Côte d'Ivoire : Bilinguisme précoce, atout ou inconvénient ? Les éclairages d'un enseignant-chercheur dans un entretien
Ayé Clarisse Hager-M'Boua (ph KOACI)
Dans une interview accordée à KOACI, Ayé Clarisse Hager-M'Boua Enseignant-Chercheur au Département des Sciences du Langage et de la Communication de l'Université Alassane Ouattara, Bouaké, par ailleurs Linguiste de formation spécialisée en Syntaxe (Grammaire Générative) et qui a pour Thème de recherche l’Education Bilingue/Plurilingue/Multilingue en Afrique subsaharienne; après la Maîtrise en Linguistique à l’Université de Cocody, Abidjan, a obtenu la bourse suisse pour étudiants étrangers qui lui a permis de poursuivre ses études et activités de recherche en Linguistique à l’Université de Genève, Suisse, jusqu'à l'obtention du Doctorat (Docteure ès-Lettres en Linguistique Générale) sous la Direction du Professeur Luigi Rizzi, répond à certaines préoccupations sur la question du Bilinguisme précoce en Côte d'Ivoire, et donne sa méthodologie comme approche. Entretien...

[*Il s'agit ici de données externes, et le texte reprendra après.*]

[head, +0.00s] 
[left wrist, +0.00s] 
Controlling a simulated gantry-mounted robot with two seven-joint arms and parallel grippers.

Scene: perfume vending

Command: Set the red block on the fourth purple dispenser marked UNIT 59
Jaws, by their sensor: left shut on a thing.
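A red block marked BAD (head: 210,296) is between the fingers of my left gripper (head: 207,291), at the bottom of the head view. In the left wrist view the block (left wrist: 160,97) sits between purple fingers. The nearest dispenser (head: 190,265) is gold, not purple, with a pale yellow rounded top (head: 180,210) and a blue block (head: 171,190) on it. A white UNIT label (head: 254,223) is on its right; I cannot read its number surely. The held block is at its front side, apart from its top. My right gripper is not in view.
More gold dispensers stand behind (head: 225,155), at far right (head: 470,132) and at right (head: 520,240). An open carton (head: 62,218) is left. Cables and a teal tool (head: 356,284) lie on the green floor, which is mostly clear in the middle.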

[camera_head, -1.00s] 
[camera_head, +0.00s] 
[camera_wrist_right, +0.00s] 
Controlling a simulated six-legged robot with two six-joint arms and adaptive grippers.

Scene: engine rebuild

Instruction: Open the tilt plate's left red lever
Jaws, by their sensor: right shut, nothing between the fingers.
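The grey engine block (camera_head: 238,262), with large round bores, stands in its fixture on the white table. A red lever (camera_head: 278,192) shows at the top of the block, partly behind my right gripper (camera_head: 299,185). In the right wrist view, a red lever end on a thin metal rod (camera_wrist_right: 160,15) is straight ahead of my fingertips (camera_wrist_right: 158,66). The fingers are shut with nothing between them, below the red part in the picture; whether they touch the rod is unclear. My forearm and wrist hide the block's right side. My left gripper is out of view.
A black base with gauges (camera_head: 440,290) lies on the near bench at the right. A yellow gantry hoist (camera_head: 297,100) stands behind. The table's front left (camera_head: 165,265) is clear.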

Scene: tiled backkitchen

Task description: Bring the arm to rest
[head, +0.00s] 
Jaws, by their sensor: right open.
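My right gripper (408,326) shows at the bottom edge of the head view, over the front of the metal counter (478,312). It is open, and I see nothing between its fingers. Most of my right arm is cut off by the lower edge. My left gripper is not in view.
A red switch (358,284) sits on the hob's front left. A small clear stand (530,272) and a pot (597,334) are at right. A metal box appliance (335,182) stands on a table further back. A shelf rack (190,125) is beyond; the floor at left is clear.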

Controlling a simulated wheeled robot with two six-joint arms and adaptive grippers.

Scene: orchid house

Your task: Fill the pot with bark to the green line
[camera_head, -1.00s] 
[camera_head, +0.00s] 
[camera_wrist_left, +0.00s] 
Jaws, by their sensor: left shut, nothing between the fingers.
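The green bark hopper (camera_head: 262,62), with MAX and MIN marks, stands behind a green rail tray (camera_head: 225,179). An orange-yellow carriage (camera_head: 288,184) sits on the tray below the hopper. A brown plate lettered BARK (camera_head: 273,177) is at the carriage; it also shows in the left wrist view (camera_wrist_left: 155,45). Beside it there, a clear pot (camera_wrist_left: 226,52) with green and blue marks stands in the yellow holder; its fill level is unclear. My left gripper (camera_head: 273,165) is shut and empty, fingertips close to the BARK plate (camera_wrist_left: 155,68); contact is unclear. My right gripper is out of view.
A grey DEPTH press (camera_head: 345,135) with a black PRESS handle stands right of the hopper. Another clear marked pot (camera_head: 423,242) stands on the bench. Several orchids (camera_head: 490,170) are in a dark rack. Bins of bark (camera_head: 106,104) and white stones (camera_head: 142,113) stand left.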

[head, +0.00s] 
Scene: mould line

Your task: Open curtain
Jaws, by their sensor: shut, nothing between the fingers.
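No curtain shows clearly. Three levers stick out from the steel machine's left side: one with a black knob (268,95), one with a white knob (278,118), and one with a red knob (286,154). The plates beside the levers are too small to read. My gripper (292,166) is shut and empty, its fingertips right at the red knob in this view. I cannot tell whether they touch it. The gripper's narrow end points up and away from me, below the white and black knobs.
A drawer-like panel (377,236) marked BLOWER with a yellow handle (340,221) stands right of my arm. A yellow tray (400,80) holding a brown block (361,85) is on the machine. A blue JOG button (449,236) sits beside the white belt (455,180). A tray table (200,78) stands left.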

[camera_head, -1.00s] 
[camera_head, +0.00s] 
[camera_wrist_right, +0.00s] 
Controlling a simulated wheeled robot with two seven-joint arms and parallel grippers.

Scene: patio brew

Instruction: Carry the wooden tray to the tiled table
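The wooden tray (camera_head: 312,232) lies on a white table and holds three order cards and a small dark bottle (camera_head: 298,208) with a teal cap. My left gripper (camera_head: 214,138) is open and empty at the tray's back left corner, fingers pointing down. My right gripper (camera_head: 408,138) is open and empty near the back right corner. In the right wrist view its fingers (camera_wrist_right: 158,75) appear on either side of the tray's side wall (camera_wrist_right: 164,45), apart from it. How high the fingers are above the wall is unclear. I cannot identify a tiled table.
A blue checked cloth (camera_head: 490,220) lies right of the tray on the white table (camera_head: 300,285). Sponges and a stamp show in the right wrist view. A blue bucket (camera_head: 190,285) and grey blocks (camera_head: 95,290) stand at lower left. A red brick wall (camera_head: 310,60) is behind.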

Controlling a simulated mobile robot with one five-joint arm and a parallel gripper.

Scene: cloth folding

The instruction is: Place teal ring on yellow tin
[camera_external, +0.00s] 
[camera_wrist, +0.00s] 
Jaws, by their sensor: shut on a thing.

KOACI: Qu'est-ce que le Bilinguisme précoce et quel est son objectif ?
Ayé Clarisse Hager-M'Boua: Le bilinguisme précoce, c’est la capacité qu’a un enfant de parler deux langues dès la petite enfance. C’est le cas d’un enfant dont les parents ne parlent pas la même langue. Chaque parent va donc parler sa langue avec l’enfant : on parle d’enfant biculturel/bilingue. Le bilinguisme précoce peut découler également du Dual-Language Learning, à savoir : l'usage de deux langues à la fois comme langues de scolarisation (50% d'activités en L1 et 50% d'activités en L2). C’est le cas, par exemple, des élèves francophones aux Etats-Unis qui suivent un programme d’enseignement bilingue : français / anglais en fonction d’un modèle (50:50, 60:40 ou 70:30) du Dual-Language Learning très en vogue aux Etats-Unis. L'objectif du bilinguisme précoce en Côte d’Ivoire, c'est de permettre à l'enfant du village qui fait son entrée à l'école d'acquérir le français, langue d'enseignement et langue officielle du pays, en se servant de sa langue maternelle comme support les premières années d'école primaire (préscolaire, CP1, CP2, CE1 et CE2) pour un développement harmonieux du langage (alphabet, lexique, syntaxe) et également une meilleure acquisition du français par un transfert des compétences acquises en langue maternelle (L1) vers le français (L2).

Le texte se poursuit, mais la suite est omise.